With such a diversity of employment opportunities from across the third sector, it means the scheme has been effective in finding employment for those who are deemed at the farthest reaches of the labour market, such as those with disabilities and behavioural problems

Furniture Plus, a social enterprise based in Fife, has a proven track record in getting people jobs who have barriers to employment.

It employs young people from troubled backgrounds, those who have disabilities and people with mental health problems.

Daniel Rous, the managing director, knows it’s not easy employing this kind of clientele. But through CJS both the organisation and local people are benefitting.

CJS employees work well says Rous because for many it’s the first time in their lives they have had a job.

“The scheme has been a runaway success,” he says. “You’ve got to remember that some people will never get jobs because of their background. But this is not training or volunteering – it’s real employment with a wage at the end of the week.

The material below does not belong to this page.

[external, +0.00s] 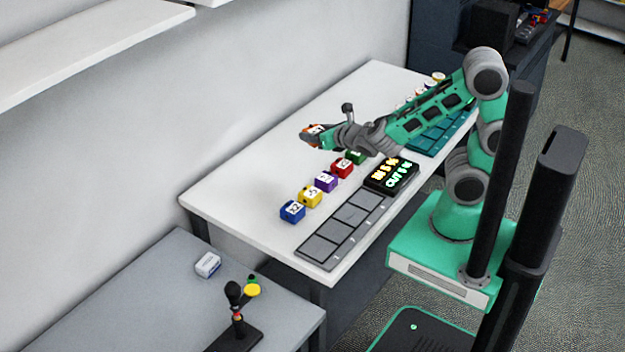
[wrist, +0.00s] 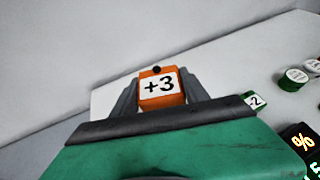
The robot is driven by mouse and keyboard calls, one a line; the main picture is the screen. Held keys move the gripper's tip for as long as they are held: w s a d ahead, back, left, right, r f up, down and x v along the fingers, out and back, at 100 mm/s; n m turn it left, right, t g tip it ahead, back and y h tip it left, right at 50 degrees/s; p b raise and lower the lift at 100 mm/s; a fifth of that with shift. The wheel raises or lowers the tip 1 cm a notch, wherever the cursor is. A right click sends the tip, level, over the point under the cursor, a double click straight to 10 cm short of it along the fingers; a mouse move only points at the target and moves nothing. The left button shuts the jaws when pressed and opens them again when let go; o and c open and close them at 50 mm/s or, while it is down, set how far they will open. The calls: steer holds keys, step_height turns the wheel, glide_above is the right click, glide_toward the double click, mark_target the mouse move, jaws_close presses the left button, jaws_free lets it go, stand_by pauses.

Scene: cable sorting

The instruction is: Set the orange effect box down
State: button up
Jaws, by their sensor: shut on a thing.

“Many of our employees thought they’d never get work but they have. And that has given them hope for the future where before there was none.”

Donna Mackinnon, director of employment services at SCVO, says Community Jobs Scotland’s success hinges on the quality of opportunities offered to young people across all parts of Scotland.

“We are not only seeing huge interest in Community Jobs Scotland jobs from voluntary sector employers but also from young people too.

“Young people know that CJS offers a valuable opportunity to get experience, new skills, a wage and a crucial step on the career ladder.”

This is backed by the Scottish Government whose spokesperson said the scheme was an important part of the government’s economic progress.

“Community Jobs Scotland is providing support to young people at a critical time in Scotland’s economic recovery and underlines the contribution that the third sector can play in the delivery of public services.”